Titolare della Micheli & Associati, questo appassionato di lirica (in particolare italiana cosa che lo ha fatto spesso scontrare con l’eccesso di internazionalizzazione portata alla Scala dall’ex sovrintendente Stephan Lissner ndr) è uno che «quando si muove bisogna alzare le antenne», scrisse il giornalista economico Andrea Giacobino. Perché è un uomo di relazioni, di sistema, membro di spicco di quella “Razza Padrona” che ben tratteggiarono all’inizio degli anni ’90 da Eugenio Scalfari e Giuseppe Turani. Del resto l’abile finanziere di origini parmensi è cresciuto negli anni ’70 alla corte di Eugenio Cefis, all’epoca presidente di Montedison, potente burattinaio del potere. «Quella di Montedison è una storia molto complicata e affascinante dove, ancora una volta, i suoi destini sono segnati, come una forza ineluttabile, dalla sindrome del colpo di mano», disse Micheli in un’intervista al Corriere della Sera nel 2001.

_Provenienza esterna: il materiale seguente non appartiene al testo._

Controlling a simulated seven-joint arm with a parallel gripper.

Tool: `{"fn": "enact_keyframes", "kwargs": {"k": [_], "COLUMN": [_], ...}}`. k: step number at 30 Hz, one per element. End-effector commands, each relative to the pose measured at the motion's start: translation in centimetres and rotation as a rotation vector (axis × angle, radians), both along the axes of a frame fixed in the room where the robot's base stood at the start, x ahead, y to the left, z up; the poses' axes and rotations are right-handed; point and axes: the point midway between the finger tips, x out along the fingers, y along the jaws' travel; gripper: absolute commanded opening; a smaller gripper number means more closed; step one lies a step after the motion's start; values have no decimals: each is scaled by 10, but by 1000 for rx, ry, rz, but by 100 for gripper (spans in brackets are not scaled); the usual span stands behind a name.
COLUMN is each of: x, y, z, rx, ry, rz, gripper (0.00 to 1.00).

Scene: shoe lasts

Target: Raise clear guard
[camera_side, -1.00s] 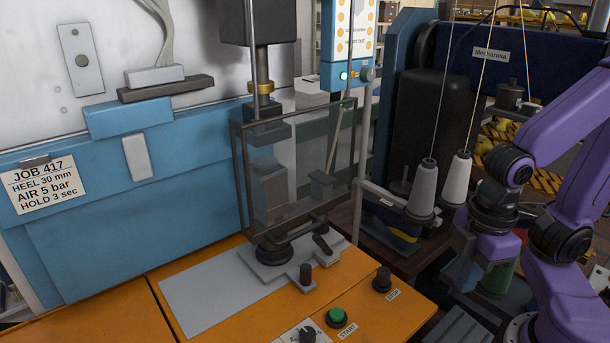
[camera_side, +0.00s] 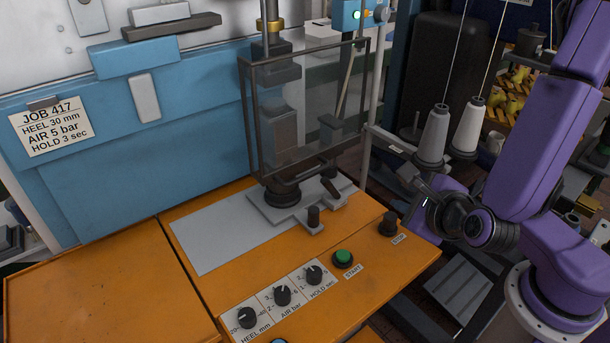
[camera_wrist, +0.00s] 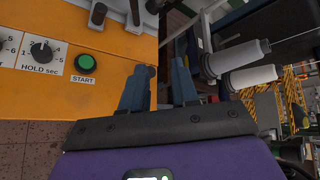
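The clear guard (camera_side: 308,115) is a see-through panel in a dark frame. In the side view it stands lowered in front of the press column, its bottom edge just above the grey base plate (camera_side: 262,212). The guard is not visible in the wrist view.
The orange bench (camera_side: 105,290) carries a green START button (camera_side: 343,258), a dark STOP button (camera_side: 388,224) and labelled dials (camera_side: 283,294). Two thread cones (camera_side: 436,132) stand on a bracket between the guard and my arm. A job card (camera_side: 51,125) hangs left.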

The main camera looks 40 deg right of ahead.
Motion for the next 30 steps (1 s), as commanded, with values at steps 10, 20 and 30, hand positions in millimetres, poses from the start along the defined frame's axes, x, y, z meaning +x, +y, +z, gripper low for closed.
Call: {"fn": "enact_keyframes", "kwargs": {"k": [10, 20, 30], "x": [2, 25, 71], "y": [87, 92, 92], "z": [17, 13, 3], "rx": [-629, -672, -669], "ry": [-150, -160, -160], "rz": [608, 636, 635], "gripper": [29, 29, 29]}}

E di colpi di mano lo stesso Micheli se ne intende, tra scalate e rastrellamenti di azioni. Negli ultimi anni è rimasto un po’ in disparte, tanto che, a quanto pare, sarebbe servito proprio l’intervento di Renzi e del ministro della Cultura Dario Franceschini per rientrare a metà febbraio nel consiglio di amministrazione della Scala. Il presidente di Mito ne uscì, dopo una permanenza ininterrotta dal 2000 al 2007, durante «l’inverno di Mario Monti», quando il ministro Lorenzo Ornaghi gli preferì Alessandro Tuzzi, vicedirettore amministrativo della Cattolica di Milano, «un portaborse» suggerirono i maligni.
Ora Micheli è ritornato in sella. E pensa in grande. Nel 2011, dopo che nel 2006 era stato uno dei sostenitori di Letizia Moratti, fu uno dei grandi sponsor di Pisapia, tanto da organizzare incontri per portare avanti la candidatura dell’avvocato penalista, sempre con discrezione e abilità, tipica degli ultimi salotti milanesi rimasti. Mangia spesso al ristorante Il Bolognese e conosce mezzo mondo della politica, della finanza, dell’industria e del giornalismo. Classe 1937, fisico ancora invidiabile, nel 2016 compirà 79 anni. Ma non sarebbe un problema, per le capacità e le conoscenze che in molti tutt’ora gli invidiano.
Il rapporto con Renzi è molto saldo. E dura sin dai tempi in cui era sindaco di Firenze, quando l’attuale presidente del Consiglio nominò Francesca Colombo, ormai ex compagna di Micheli, come sovrintendente del Maggio Fiorentino. I rapporti si sono intensificati negli anni. Il finanziere partecipò alla famosa cena di Davide Serra in corso Italia nell’ottobre del 2012 e uno dei suoi due figli, Carlo, compare tra i finanziatori della Fondazione Big Bang nel 2013 con 10 mila euro. Non solo. È stato tra gli invitati del matrimonio di Marco Carrai, il “richelieu” del presidente del Consiglio, nel settembre dello scorso anno, quando a Firenze sbarcarono pezzi da novanta come Fabrizio Palenzona, vicepresidente di Unicredit o l’ex numero uno di Eni Paolo Scaroni. La razza padrona, insomma, potrebbe continuare.